If granted one more day, Rabbi Wolpe said, he "would share the good
and the bad. My father needed to know things. For example, as a boy,
he threw a snowball at his brother and hit him between the eyes. His
brother went blind. My father went to his death feeling guilty for that.
"But we now know his brother suffered an illness that made him susceptible
to losing his vision. I would want to say, ‘Dad, look. It wasn't
your fault.'''
At funerals, Rabbi Wolpe often hears mourners lament missed moments:
"I never apologized. My last words were in anger. If only I could
have one more chance."
Maury De Young, a pastor in Kentwood, Mich., hears similar things in
his church. But De Young can sadly relate. His own son, Derrick, was
killed in a car accident a few years ago, at age 16, the night before
his big football game. There was no advance notice. No chance for goodbye.

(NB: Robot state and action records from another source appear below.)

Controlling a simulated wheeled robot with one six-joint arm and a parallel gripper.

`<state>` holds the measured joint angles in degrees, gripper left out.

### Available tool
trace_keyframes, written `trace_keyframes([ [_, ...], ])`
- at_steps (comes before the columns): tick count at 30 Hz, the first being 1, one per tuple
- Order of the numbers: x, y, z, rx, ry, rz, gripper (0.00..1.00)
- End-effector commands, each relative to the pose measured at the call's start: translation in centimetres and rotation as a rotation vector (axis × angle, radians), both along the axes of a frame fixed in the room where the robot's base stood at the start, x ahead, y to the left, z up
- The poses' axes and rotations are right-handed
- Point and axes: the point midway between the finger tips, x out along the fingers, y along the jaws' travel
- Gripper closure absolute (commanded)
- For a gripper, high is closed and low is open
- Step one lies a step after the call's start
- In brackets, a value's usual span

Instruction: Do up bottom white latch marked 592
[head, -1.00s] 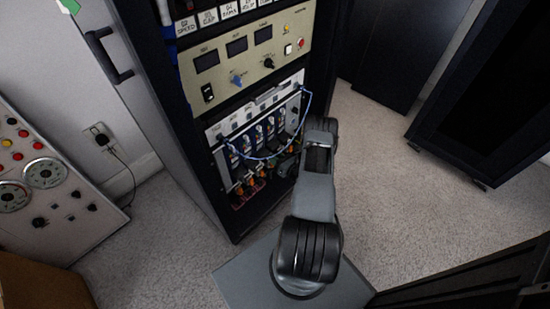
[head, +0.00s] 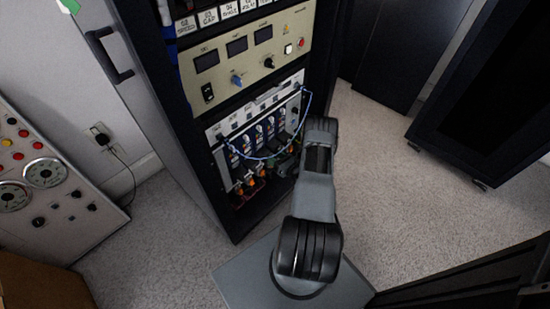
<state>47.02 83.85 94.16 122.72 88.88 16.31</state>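The open lower bay of the black equipment rack (head: 222,190) holds a row of blue-and-white modules (head: 258,138), with small orange, red and black parts (head: 250,184) below them. The white latch marked 592 cannot be made out; any markings down there are too small to read. My arm rises from the grey base and bends toward the right side of this bay. A dark shape at its far end, seemingly my gripper (head: 285,167), is at the bay's lower right, partly hidden by my arm. Its fingers cannot be made out, nor whether it touches anything.
A blue cable (head: 262,157) loops across the front of the modules. A beige panel with knobs (head: 245,62) sits above. A control panel with dials (head: 42,185) stands at the left. Dark cabinets (head: 490,90) stand at the right, with free carpet (head: 385,165) between.

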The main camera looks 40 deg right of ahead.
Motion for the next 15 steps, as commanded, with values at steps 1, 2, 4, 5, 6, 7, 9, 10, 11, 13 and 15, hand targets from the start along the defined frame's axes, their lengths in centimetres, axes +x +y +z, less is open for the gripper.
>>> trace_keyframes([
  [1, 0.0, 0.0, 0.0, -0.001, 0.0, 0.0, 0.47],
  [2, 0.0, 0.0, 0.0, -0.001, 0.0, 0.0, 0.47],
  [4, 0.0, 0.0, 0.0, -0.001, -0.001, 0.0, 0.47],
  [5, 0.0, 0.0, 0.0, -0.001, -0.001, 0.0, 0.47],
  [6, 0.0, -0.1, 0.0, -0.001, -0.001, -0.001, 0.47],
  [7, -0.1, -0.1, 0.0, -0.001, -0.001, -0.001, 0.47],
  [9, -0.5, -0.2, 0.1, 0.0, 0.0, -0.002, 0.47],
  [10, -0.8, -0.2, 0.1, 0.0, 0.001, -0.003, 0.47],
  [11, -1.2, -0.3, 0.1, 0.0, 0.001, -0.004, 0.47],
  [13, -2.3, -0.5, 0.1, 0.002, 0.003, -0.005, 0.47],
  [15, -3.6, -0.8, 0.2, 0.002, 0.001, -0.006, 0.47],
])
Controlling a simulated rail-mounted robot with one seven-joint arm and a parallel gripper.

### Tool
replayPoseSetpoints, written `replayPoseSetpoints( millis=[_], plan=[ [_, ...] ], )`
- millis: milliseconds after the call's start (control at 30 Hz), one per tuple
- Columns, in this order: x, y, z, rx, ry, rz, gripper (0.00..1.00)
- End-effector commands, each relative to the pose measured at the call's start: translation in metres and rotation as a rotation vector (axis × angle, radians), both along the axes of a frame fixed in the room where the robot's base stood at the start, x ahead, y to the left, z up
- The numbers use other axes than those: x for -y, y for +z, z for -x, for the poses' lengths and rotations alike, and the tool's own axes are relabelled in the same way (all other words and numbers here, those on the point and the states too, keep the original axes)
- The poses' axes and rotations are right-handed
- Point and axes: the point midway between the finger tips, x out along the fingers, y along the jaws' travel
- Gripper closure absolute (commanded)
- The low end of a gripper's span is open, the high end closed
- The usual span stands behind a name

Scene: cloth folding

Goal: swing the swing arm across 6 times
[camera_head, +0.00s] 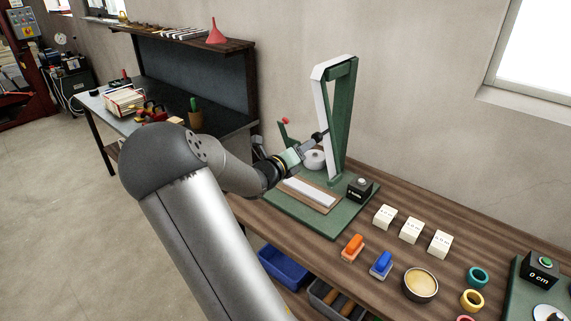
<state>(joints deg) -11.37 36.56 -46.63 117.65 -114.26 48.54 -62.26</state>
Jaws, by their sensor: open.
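A green rig with a tall upright frame (346,120) stands on a green base board (328,226) on the wooden bench. A pale bar runs up the frame's left side. A short green lever with a red knob (285,121) shows to the left of the frame, partly behind my arm. I cannot tell for certain which piece is the swing arm. My gripper (321,136) is open, with its dark tips close to the left side of the upright; I cannot tell whether they touch it. A pale roll (314,159) sits just below my gripper.
A pale strip (309,193) and a black box (360,188) with a button lie on the base. To the right are white blocks (411,230), orange (352,247) and blue (381,264) stamp-like items, a round tin (420,285) and rings (477,277). The wall stands close behind.

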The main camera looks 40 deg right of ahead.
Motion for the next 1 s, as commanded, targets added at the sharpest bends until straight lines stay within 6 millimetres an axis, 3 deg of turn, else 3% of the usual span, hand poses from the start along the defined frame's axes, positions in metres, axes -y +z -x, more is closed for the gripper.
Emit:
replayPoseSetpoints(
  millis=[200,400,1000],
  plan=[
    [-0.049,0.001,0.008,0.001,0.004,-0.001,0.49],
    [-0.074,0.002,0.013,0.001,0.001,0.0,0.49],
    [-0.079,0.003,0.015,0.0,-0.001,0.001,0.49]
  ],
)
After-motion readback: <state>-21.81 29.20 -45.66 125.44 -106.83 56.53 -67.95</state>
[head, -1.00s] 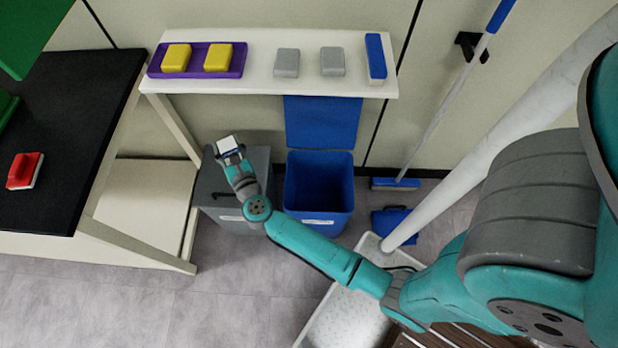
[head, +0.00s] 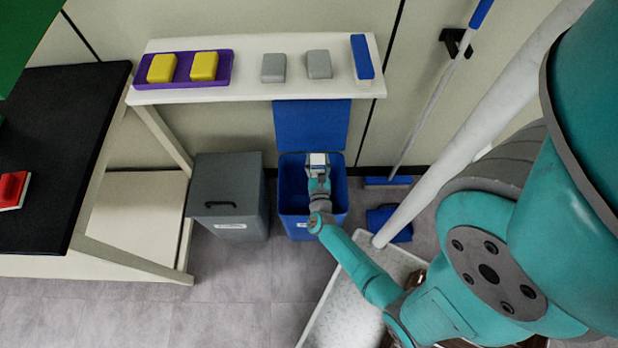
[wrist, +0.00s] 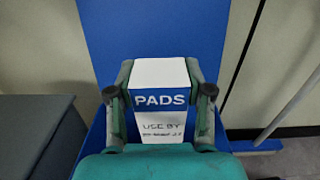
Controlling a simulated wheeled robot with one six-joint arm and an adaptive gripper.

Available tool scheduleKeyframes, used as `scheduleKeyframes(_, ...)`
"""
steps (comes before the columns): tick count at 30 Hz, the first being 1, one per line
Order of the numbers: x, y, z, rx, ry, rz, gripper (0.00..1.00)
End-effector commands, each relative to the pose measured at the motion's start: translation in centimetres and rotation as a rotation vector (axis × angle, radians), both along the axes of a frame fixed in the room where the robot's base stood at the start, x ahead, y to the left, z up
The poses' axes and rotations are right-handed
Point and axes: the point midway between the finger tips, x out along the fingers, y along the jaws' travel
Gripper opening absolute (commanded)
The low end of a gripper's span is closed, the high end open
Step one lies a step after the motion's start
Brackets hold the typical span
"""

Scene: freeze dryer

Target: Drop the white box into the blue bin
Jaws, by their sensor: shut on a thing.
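The white box (wrist: 160,72) is held between the two fingers of my gripper (wrist: 160,92) in the wrist view. It has a blue band reading "PADS" and a "USE BY" line. In the head view my gripper (head: 318,168) is shut on the white box (head: 318,158), over the opening of the blue bin (head: 297,228). The bin's blue lid (head: 311,125) stands open behind it, and it fills the background of the wrist view (wrist: 205,35). My arm covers part of the bin's front. The exact height of the box above the rim is hard to tell.
A closed grey bin (head: 228,190) stands left of the blue bin. A white shelf (head: 250,92) above holds a purple tray (head: 185,82) with yellow blocks, grey blocks and a blue-topped item. A broom (head: 432,105) leans at the right. A black table (head: 60,130) is at left.

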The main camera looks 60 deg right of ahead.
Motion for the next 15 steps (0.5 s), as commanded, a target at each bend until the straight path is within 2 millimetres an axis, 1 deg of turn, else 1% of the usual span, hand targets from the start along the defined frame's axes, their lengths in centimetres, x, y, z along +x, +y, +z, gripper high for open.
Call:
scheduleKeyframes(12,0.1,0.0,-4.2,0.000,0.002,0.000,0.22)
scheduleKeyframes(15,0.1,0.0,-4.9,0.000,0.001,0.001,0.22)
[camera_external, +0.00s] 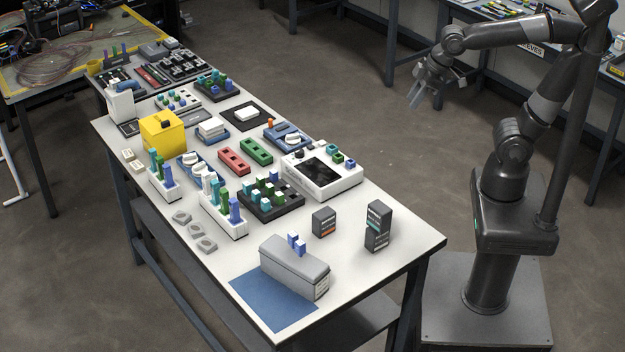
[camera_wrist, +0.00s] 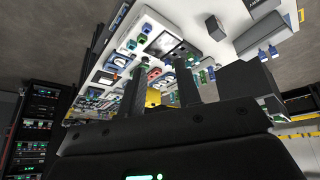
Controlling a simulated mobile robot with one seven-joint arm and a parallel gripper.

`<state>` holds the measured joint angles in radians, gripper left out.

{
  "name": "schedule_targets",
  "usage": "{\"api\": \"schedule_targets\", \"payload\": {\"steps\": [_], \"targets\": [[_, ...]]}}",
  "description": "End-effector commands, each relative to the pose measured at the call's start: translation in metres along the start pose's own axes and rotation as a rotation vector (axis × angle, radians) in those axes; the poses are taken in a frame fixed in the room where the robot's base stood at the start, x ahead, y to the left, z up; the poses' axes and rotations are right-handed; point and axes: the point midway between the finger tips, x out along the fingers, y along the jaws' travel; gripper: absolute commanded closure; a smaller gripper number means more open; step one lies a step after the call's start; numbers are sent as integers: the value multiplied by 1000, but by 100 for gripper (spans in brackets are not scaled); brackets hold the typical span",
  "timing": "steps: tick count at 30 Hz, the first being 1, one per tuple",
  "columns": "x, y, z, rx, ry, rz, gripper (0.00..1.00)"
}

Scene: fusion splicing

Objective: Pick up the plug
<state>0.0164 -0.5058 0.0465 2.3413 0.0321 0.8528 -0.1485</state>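Several small plug-like pieces in blue, green, teal and white stand on the white table (camera_external: 385,262); I cannot tell which one is the plug. Others stand in white racks (camera_external: 226,222) and a black tray (camera_external: 272,205). My gripper (camera_external: 424,98) is raised off the table's right side, well apart from all of them. In the wrist view its two fingers (camera_wrist: 160,88) are apart with nothing held, and the tilted table (camera_wrist: 225,45) shows beyond them.
A white device with a dark screen (camera_external: 322,172) stands at the table's right edge. Two dark grey boxes (camera_external: 377,226) (camera_external: 324,222) stand near it. A yellow box (camera_external: 162,131) is at the left, and a blue mat (camera_external: 262,305) lies in front. The near right corner is clear.

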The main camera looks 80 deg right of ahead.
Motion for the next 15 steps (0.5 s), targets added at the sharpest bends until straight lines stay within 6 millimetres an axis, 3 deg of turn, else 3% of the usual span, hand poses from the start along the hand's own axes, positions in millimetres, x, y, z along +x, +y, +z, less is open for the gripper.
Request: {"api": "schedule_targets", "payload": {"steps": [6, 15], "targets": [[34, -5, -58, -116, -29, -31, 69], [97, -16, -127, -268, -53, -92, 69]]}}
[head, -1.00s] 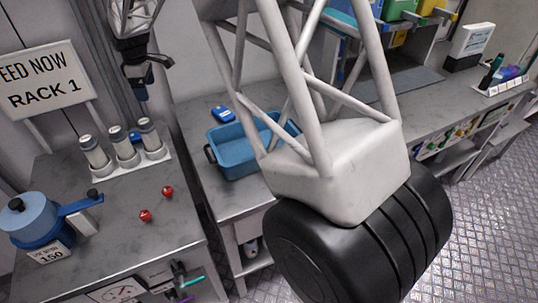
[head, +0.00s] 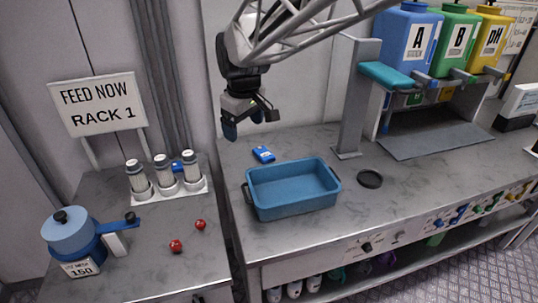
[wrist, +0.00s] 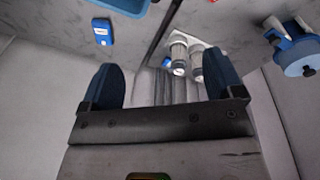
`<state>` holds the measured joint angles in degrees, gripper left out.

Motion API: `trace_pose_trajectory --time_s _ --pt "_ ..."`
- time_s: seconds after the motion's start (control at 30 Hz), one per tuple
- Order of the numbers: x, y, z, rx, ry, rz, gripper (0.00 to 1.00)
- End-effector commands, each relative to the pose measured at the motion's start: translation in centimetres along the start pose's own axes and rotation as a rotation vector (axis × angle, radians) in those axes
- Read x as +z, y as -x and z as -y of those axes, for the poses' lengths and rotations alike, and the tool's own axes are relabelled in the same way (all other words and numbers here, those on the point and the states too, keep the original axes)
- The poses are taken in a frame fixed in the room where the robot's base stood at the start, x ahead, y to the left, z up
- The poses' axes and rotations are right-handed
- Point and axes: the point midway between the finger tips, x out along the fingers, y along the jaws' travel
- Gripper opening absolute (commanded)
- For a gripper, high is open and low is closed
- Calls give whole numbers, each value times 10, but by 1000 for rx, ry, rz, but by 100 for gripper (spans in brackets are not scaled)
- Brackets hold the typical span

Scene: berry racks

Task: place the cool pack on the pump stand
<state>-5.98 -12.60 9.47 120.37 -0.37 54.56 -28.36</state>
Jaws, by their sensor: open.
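My gripper (head: 246,123) is open and empty, above the back of the middle counter, left of the blue bin. Its two blue fingers stand apart in the wrist view (wrist: 163,80). A small blue pack with a pale label (head: 263,155) lies flat on the counter below and right of my gripper; it also shows in the wrist view (wrist: 102,31). A teal padded slab (head: 388,76) rests high beside a grey upright stand (head: 358,100). I cannot tell for sure which of these two is the cool pack, or whether that upright is the pump stand.
An empty blue bin (head: 292,208) and a black disc (head: 370,179) are on the counter. Bottles A (head: 408,42), B (head: 455,40) and pH (head: 490,42) stand at the right. The left bench holds a white vial rack (head: 190,192), a blue pot (head: 72,235) and two red berries.

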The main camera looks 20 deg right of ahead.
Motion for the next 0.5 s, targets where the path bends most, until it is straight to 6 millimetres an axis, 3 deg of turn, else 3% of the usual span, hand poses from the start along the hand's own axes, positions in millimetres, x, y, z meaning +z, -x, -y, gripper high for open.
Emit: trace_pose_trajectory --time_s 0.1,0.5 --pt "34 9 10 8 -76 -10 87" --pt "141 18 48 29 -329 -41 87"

"If I had one more day with him?" De Young said, wistfully. "I'd
start it off with a long, long hug. Then we'd go for a walk, maybe
to our cottage in the woods."
De Young had gone to those woods after Derrick's death. He'd sat
under a tree and wept. His faith had carried him through. And it eases
his pain now, he said, "because I know Derrick is in heaven.
Still, there are questions. Derrick's football number was 42. The
day after his accident, his team, with heavy hearts, won a playoff game
by scoring 42 points. And the next week, the team won the state title
by scoring-yes-42 points.
"I'd like to ask my son," De Young whispered, "if he had something
to do with that."
We often fantasize about a perfect day-something exotic and far away.
But when it comes to those we miss, we desperately want one more familiar
meal, even one more argument. What does this teach us? That the ordinary
is precious. That the normal day is a treasure.
Think about it. When you haven't seen a loved one in a long time,
the first few hours of catching up feel like a giddy gift, don't they?
That's the gift we wish for when we can't catch up anymore. That
feeling of connection. It could be a bedside chat, a walk in the woods,
even a few words from the dictionary.
I asked my mother if she still recalled those two words her father had
assigned her on the last night of his life.
"Oh, yes," she said quickly. "They were 'detrimental' and
'inculcate.' I'll never forget them."
Then she sighed, yearning for a day she didn't have and words she
never used. And it made me want to savor every day with her even more.